2. Host-bound hardware (JTAG, logic analyzers)

3. Target devices (bare-metal MCUs, custom bootloaders)

The Three Worlds Problem

💡 Why "Three Worlds"?

Web developers containerize one environment.

Embedded developers must sync toolchain ↔ host ↔ target—each with its own quirks.

Who this is for: You’re a senior embedded engineer who’s:

• Evaluating whether to containerize your team’s dev environment (or already did and are second-guessing it).

• Responsible for long-term maintainability, not just "making it work today."

• Asking:

  • "Will this save us time, or just create new kinds of technical debt?"

  • "How do we avoid locking ourselves into a bad setup?"

  • "What’s the escape hatch when containers get in the way?"

What you’ll get:

• 6 key decision areas where teams trade short-term wins for long-term pain.

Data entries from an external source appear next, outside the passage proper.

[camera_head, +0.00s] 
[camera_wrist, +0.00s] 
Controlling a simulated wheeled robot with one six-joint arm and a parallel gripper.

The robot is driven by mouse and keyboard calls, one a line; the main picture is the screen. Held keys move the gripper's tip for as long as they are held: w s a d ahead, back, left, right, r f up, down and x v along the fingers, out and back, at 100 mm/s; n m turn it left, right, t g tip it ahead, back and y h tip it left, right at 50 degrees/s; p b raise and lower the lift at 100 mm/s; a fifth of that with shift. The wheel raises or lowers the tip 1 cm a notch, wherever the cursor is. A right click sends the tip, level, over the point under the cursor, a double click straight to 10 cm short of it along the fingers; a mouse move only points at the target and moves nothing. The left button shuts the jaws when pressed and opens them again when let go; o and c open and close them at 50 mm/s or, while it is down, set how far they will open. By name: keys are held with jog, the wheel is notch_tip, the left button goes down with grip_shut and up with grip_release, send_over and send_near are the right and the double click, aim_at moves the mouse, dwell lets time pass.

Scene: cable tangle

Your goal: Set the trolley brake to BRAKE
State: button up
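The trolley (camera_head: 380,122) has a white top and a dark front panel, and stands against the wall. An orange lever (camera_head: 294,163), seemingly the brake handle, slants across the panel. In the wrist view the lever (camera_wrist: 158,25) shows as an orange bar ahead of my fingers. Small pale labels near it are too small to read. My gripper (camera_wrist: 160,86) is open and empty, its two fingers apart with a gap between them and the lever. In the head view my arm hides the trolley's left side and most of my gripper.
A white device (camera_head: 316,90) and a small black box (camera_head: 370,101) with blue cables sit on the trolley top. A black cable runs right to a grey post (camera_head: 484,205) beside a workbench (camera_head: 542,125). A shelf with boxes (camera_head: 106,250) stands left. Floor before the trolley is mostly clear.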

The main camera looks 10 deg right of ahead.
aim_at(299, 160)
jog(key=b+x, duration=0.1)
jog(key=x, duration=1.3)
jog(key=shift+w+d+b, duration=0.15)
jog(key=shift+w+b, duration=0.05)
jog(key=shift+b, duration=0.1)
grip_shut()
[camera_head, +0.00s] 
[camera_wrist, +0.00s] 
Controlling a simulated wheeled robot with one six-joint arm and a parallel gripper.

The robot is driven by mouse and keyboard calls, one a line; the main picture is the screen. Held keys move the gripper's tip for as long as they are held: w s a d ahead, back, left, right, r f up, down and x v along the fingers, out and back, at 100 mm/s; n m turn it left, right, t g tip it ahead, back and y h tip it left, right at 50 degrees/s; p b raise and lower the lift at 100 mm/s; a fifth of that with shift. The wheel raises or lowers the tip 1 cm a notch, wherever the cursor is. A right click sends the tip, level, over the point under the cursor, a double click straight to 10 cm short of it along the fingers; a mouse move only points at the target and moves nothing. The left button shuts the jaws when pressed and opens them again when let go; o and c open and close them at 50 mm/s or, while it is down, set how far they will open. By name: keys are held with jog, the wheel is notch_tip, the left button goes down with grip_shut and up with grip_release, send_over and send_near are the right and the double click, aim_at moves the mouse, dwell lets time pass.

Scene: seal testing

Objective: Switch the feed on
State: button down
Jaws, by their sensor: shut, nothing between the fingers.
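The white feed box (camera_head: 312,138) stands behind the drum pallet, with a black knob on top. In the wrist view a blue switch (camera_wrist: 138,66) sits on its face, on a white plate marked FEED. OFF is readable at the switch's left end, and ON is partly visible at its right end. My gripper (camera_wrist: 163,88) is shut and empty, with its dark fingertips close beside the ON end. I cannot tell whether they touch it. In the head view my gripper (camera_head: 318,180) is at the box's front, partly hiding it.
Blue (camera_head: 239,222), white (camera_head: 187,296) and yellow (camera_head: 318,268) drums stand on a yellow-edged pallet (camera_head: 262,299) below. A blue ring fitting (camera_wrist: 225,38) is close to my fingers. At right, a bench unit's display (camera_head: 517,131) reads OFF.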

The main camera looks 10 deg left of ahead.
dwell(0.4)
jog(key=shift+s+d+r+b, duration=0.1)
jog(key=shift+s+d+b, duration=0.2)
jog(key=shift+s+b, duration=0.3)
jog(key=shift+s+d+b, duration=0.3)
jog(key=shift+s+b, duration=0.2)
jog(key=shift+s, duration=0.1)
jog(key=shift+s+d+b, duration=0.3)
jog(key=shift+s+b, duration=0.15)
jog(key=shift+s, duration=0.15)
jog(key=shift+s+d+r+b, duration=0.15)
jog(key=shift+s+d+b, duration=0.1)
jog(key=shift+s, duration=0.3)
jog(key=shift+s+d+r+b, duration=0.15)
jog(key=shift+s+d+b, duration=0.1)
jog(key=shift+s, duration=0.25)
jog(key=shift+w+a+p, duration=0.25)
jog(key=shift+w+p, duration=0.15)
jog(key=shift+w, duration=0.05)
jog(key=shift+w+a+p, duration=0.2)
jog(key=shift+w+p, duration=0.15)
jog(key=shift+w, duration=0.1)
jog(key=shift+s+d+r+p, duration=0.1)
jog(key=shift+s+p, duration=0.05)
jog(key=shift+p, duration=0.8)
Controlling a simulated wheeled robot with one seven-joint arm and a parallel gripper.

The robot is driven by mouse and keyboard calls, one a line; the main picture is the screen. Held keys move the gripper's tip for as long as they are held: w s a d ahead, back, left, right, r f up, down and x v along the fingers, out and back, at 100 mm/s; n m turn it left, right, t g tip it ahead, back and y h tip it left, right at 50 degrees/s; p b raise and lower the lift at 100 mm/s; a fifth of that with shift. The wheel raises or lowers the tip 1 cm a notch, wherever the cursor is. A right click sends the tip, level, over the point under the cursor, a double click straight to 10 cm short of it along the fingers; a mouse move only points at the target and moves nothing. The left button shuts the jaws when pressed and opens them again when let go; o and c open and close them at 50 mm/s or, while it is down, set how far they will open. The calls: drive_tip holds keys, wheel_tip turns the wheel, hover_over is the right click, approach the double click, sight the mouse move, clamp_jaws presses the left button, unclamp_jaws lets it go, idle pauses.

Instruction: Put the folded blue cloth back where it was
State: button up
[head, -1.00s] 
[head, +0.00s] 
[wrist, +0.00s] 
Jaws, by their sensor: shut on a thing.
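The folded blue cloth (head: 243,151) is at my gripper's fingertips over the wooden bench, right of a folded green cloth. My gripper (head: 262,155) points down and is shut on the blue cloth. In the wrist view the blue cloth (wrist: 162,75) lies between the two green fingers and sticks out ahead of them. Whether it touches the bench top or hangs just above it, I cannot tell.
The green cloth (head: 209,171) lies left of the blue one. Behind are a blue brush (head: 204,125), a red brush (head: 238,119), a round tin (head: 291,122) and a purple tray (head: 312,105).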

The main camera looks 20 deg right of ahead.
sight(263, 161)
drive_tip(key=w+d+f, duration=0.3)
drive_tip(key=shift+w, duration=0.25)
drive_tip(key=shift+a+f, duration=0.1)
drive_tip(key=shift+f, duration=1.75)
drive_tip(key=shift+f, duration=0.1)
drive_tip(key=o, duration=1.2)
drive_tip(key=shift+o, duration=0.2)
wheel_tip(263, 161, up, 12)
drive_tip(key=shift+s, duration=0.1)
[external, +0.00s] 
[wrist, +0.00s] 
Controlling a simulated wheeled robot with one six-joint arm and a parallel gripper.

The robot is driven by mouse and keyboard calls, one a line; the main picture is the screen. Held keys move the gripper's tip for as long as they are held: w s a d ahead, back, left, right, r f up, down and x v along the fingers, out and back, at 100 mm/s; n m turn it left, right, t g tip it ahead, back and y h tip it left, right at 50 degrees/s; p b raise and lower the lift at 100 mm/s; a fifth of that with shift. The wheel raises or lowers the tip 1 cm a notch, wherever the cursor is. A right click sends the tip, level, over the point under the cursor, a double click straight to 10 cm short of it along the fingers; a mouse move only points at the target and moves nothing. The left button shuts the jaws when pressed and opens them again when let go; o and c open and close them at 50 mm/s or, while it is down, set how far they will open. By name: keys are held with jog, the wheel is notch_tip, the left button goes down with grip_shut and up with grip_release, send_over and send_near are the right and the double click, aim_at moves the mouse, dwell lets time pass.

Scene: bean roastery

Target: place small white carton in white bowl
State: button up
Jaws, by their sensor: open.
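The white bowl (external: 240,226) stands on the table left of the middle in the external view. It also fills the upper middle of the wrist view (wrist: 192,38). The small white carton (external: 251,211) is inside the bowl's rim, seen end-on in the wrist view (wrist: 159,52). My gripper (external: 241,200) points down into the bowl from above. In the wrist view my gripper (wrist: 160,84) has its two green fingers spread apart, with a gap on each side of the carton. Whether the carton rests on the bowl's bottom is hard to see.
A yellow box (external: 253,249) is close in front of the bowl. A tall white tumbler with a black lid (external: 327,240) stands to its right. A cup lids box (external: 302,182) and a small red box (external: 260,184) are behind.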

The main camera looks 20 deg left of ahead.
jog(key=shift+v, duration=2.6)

• Trade-offs, not prescriptions—because the right answer for a Yocto team differs from a bare-metal STM32 shop.

• Actionable patterns for toolchains, debugging, and CI that actually work in embedded.

What you won’t get:

• ❌ Generic Docker tutorials.

• ❌ One-size-fits-all solutions.

• ❌ “Just use --privileged“ hand-waving.

Why “Cattle” Containers Fail Embedded Teams (And What Works Instead)

DevOps preaches: “Treat servers like cattle, not pets.” Yet embedded environments are pets—hand-tuned, tribal-knowledge-dependent, irreplaceable. Containers promise disposable cattle but deliver service animals: reliable only if meticulously trained.

⚠️ The Clash

Web developers: "Containers = replaceable cattle."

Embedded developers: "Containers = service animals.”

The Fallout:

• Resistance: Teams push back—containers feel like losing control.

• Workarounds: Bind-mounting /home, X11 forwarding for GUIs, or "just this one tool" exceptions.

How to Manage It:

• ✅ Start small: Containerize one part of the workflow (e.g., the build system).

• ✅ Document the “why”: Explain that containers aren’t about replacing pets—they’re about taming the unruly dependencies (e.g., the 50GB toolchain that breaks every OS update).

• ✅ Plan for exceptions: Some tools will never go in a container.

The Blame Game: How Unclear Ownership Derails Containerized Embedded Development

In web development, containers are DevOps’ domain. In embedded, you own the entire stack—from container to silicon. The result? Ambiguous ownership and a blame game that stalls debugging.

When a build fails in containerized embedded development

Fix it with:

• A designated “container owner” (rotational or permanent).

• Log everything: Use docker history and docker inspect to track changes.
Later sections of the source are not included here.